## DATA TO PROCESS
════

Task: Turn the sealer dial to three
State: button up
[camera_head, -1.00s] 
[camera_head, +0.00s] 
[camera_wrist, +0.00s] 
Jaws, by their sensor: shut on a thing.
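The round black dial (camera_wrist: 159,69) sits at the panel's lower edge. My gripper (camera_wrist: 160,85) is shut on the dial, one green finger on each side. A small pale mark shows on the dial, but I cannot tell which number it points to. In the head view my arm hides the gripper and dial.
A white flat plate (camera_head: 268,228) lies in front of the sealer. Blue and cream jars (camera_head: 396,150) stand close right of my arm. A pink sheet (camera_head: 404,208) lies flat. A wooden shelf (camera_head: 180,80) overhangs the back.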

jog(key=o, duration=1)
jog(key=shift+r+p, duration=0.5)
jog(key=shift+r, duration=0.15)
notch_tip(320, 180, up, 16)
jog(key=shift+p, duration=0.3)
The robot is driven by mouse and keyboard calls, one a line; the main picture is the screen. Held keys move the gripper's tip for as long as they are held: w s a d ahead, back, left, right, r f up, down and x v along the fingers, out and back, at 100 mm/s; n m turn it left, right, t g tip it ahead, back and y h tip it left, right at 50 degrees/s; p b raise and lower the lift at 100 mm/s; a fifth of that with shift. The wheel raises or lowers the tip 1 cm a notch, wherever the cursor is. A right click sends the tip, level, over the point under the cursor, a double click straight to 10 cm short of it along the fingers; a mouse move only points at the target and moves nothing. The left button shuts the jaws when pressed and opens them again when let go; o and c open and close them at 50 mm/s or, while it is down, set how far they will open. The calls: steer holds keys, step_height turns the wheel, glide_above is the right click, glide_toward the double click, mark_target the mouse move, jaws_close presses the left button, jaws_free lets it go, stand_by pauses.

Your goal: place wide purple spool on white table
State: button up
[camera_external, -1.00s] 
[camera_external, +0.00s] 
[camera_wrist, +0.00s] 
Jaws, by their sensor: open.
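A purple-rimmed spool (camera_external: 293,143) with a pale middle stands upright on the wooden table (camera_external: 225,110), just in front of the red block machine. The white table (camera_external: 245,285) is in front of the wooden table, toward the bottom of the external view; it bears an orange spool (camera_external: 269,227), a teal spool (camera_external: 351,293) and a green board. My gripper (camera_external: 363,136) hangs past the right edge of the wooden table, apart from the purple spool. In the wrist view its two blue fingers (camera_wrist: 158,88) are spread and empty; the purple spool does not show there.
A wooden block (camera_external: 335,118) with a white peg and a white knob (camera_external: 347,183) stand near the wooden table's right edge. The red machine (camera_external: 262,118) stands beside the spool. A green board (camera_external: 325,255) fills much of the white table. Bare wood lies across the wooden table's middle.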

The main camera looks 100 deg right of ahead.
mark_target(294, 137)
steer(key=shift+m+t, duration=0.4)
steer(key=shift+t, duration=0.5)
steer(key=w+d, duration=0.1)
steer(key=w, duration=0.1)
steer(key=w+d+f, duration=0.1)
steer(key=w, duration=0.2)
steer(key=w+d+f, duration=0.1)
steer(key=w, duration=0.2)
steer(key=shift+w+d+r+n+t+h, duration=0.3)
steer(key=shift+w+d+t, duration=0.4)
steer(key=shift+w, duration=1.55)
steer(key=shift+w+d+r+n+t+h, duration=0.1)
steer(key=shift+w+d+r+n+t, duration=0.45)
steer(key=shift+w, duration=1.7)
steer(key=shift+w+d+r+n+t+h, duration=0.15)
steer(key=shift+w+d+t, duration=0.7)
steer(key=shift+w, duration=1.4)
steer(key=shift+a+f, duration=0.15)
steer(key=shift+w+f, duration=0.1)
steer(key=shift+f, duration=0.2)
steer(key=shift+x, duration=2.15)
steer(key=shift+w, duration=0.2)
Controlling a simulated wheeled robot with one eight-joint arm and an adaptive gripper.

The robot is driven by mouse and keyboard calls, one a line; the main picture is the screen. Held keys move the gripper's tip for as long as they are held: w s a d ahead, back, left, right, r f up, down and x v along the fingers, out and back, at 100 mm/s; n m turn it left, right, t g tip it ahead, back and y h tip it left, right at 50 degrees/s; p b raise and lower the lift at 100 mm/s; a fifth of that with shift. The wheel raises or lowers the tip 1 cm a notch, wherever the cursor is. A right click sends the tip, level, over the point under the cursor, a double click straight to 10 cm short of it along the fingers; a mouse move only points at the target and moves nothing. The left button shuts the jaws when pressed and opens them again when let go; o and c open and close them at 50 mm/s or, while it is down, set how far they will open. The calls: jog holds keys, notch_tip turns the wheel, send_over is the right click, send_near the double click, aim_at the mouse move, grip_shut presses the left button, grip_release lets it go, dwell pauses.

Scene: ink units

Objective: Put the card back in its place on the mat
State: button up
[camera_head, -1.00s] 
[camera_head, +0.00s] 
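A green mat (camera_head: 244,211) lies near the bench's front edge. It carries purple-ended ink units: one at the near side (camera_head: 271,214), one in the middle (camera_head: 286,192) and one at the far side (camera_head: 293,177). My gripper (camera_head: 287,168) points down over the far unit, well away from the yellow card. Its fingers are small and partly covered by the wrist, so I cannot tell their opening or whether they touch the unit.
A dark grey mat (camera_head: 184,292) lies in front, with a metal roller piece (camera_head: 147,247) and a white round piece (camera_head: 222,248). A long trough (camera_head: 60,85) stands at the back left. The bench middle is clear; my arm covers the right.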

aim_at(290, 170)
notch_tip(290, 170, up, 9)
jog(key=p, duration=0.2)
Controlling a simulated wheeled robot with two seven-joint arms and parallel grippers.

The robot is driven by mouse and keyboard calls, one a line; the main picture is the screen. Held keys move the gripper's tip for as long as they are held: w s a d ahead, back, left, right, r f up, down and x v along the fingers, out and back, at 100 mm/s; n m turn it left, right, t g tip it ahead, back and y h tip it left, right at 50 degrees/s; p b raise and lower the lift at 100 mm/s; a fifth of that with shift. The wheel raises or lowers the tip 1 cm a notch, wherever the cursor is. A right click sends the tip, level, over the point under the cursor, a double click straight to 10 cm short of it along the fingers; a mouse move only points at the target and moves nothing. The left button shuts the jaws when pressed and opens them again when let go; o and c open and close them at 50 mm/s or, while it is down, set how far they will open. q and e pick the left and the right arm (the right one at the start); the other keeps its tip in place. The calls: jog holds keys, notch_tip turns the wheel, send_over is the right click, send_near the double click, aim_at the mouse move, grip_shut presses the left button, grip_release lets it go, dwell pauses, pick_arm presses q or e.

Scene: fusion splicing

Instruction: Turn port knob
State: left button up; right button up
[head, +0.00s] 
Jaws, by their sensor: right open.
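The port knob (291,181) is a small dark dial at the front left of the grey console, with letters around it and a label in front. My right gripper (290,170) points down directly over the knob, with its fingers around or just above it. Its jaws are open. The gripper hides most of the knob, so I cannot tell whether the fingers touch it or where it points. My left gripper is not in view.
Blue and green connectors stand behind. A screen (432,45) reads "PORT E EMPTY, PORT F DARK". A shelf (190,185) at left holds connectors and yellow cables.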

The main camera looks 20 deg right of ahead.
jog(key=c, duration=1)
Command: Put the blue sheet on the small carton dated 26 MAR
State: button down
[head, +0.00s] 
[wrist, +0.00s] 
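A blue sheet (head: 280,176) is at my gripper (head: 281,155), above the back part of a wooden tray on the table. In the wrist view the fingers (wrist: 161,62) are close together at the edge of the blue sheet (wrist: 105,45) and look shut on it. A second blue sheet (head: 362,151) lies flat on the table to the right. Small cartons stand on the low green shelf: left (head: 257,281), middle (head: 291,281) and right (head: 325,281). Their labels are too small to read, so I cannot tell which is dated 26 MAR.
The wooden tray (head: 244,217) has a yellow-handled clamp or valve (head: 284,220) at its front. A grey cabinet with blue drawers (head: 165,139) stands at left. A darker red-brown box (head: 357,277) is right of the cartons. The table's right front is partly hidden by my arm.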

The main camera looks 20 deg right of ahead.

════

Each line of the material must be restated exactly.

## EXERCISE SOLUTION
Task: Turn the sealer dial to three
State: button up
[camera_head, -1.00s] 
[camera_head, +0.00s] 
[camera_wrist, +0.00s] 
Jaws, by their sensor: shut on a thing.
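The round black dial (camera_wrist: 159,69) sits at the panel's lower edge. My gripper (camera_wrist: 160,85) is shut on the dial, one green finger on each side. A small pale mark shows on the dial, but I cannot tell which number it points to. In the head view my arm hides the gripper and dial.
A white flat plate (camera_head: 268,228) lies in front of the sealer. Blue and cream jars (camera_head: 396,150) stand close right of my arm. A pink sheet (camera_head: 404,208) lies flat. A wooden shelf (camera_head: 180,80) overhangs the back.

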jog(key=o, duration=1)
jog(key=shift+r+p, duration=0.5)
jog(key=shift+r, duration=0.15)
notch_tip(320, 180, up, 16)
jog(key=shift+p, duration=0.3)
The robot is driven by mouse and keyboard calls, one a line; the main picture is the screen. Held keys move the gripper's tip for as long as they are held: w s a d ahead, back, left, right, r f up, down and x v along the fingers, out and back, at 100 mm/s; n m turn it left, right, t g tip it ahead, back and y h tip it left, right at 50 degrees/s; p b raise and lower the lift at 100 mm/s; a fifth of that with shift. The wheel raises or lowers the tip 1 cm a notch, wherever the cursor is. A right click sends the tip, level, over the point under the cursor, a double click straight to 10 cm short of it along the fingers; a mouse move only points at the target and moves nothing. The left button shuts the jaws when pressed and opens them again when let go; o and c open and close them at 50 mm/s or, while it is down, set how far they will open. The calls: steer holds keys, step_height turns the wheel, glide_above is the right click, glide_toward the double click, mark_target the mouse move, jaws_close presses the left button, jaws_free lets it go, stand_by pauses.

Your goal: place wide purple spool on white table
State: button up
[camera_external, -1.00s] 
[camera_external, +0.00s] 
[camera_wrist, +0.00s] 
Jaws, by their sensor: open.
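A purple-rimmed spool (camera_external: 293,143) with a pale middle stands upright on the wooden table (camera_external: 225,110), just in front of the red block machine. The white table (camera_external: 245,285) is in front of the wooden table, toward the bottom of the external view; it bears an orange spool (camera_external: 269,227), a teal spool (camera_external: 351,293) and a green board. My gripper (camera_external: 363,136) hangs past the right edge of the wooden table, apart from the purple spool. In the wrist view its two blue fingers (camera_wrist: 158,88) are spread and empty; the purple spool does not show there.
A wooden block (camera_external: 335,118) with a white peg and a white knob (camera_external: 347,183) stand near the wooden table's right edge. The red machine (camera_external: 262,118) stands beside the spool. A green board (camera_external: 325,255) fills much of the white table. Bare wood lies across the wooden table's middle.

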The main camera looks 100 deg right of ahead.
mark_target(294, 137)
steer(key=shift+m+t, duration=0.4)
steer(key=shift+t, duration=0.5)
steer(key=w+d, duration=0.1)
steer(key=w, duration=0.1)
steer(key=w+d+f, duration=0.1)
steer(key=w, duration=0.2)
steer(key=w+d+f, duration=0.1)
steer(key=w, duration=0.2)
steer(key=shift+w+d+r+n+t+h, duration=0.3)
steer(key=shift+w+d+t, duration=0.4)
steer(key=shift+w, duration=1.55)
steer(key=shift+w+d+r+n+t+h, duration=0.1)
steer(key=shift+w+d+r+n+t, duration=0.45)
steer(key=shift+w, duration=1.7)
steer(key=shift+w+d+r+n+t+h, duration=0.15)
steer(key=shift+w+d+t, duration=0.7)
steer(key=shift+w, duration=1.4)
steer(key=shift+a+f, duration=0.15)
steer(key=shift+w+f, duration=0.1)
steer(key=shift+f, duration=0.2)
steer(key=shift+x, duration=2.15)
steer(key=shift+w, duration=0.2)
Controlling a simulated wheeled robot with one eight-joint arm and an adaptive gripper.

The robot is driven by mouse and keyboard calls, one a line; the main picture is the screen. Held keys move the gripper's tip for as long as they are held: w s a d ahead, back, left, right, r f up, down and x v along the fingers, out and back, at 100 mm/s; n m turn it left, right, t g tip it ahead, back and y h tip it left, right at 50 degrees/s; p b raise and lower the lift at 100 mm/s; a fifth of that with shift. The wheel raises or lowers the tip 1 cm a notch, wherever the cursor is. A right click sends the tip, level, over the point under the cursor, a double click straight to 10 cm short of it along the fingers; a mouse move only points at the target and moves nothing. The left button shuts the jaws when pressed and opens them again when let go; o and c open and close them at 50 mm/s or, while it is down, set how far they will open. The calls: jog holds keys, notch_tip turns the wheel, send_over is the right click, send_near the double click, aim_at the mouse move, grip_shut presses the left button, grip_release lets it go, dwell pauses.

Scene: ink units

Objective: Put the card back in its place on the mat
State: button up
[camera_head, -1.00s] 
[camera_head, +0.00s] 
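A green mat (camera_head: 244,211) lies near the bench's front edge. It carries purple-ended ink units: one at the near side (camera_head: 271,214), one in the middle (camera_head: 286,192) and one at the far side (camera_head: 293,177). My gripper (camera_head: 287,168) points down over the far unit, well away from the yellow card. Its fingers are small and partly covered by the wrist, so I cannot tell their opening or whether they touch the unit.
A dark grey mat (camera_head: 184,292) lies in front, with a metal roller piece (camera_head: 147,247) and a white round piece (camera_head: 222,248). A long trough (camera_head: 60,85) stands at the back left. The bench middle is clear; my arm covers the right.

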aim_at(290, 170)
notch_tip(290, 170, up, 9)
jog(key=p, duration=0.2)
Controlling a simulated wheeled robot with two seven-joint arms and parallel grippers.

The robot is driven by mouse and keyboard calls, one a line; the main picture is the screen. Held keys move the gripper's tip for as long as they are held: w s a d ahead, back, left, right, r f up, down and x v along the fingers, out and back, at 100 mm/s; n m turn it left, right, t g tip it ahead, back and y h tip it left, right at 50 degrees/s; p b raise and lower the lift at 100 mm/s; a fifth of that with shift. The wheel raises or lowers the tip 1 cm a notch, wherever the cursor is. A right click sends the tip, level, over the point under the cursor, a double click straight to 10 cm short of it along the fingers; a mouse move only points at the target and moves nothing. The left button shuts the jaws when pressed and opens them again when let go; o and c open and close them at 50 mm/s or, while it is down, set how far they will open. q and e pick the left and the right arm (the right one at the start); the other keeps its tip in place. The calls: jog holds keys, notch_tip turns the wheel, send_over is the right click, send_near the double click, aim_at the mouse move, grip_shut presses the left button, grip_release lets it go, dwell pauses, pick_arm presses q or e.

Scene: fusion splicing

Instruction: Turn port knob
State: left button up; right button up
[head, +0.00s] 
Jaws, by their sensor: right open.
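The port knob (291,181) is a small dark dial at the front left of the grey console, with letters around it and a label in front. My right gripper (290,170) points down directly over the knob, with its fingers around or just above it. Its jaws are open. The gripper hides most of the knob, so I cannot tell whether the fingers touch it or where it points. My left gripper is not in view.
Blue and green connectors stand behind. A screen (432,45) reads "PORT E EMPTY, PORT F DARK". A shelf (190,185) at left holds connectors and yellow cables.

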The main camera looks 20 deg right of ahead.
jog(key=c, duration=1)
Command: Put the blue sheet on the small carton dated 26 MAR
State: button down
[head, +0.00s] 
[wrist, +0.00s] 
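A blue sheet (head: 280,176) is at my gripper (head: 281,155), above the back part of a wooden tray on the table. In the wrist view the fingers (wrist: 161,62) are close together at the edge of the blue sheet (wrist: 105,45) and look shut on it. A second blue sheet (head: 362,151) lies flat on the table to the right. Small cartons stand on the low green shelf: left (head: 257,281), middle (head: 291,281) and right (head: 325,281). Their labels are too small to read, so I cannot tell which is dated 26 MAR.
The wooden tray (head: 244,217) has a yellow-handled clamp or valve (head: 284,220) at its front. A grey cabinet with blue drawers (head: 165,139) stands at left. A darker red-brown box (head: 357,277) is right of the cartons. The table's right front is partly hidden by my arm.

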The main camera looks 20 deg right of ahead.

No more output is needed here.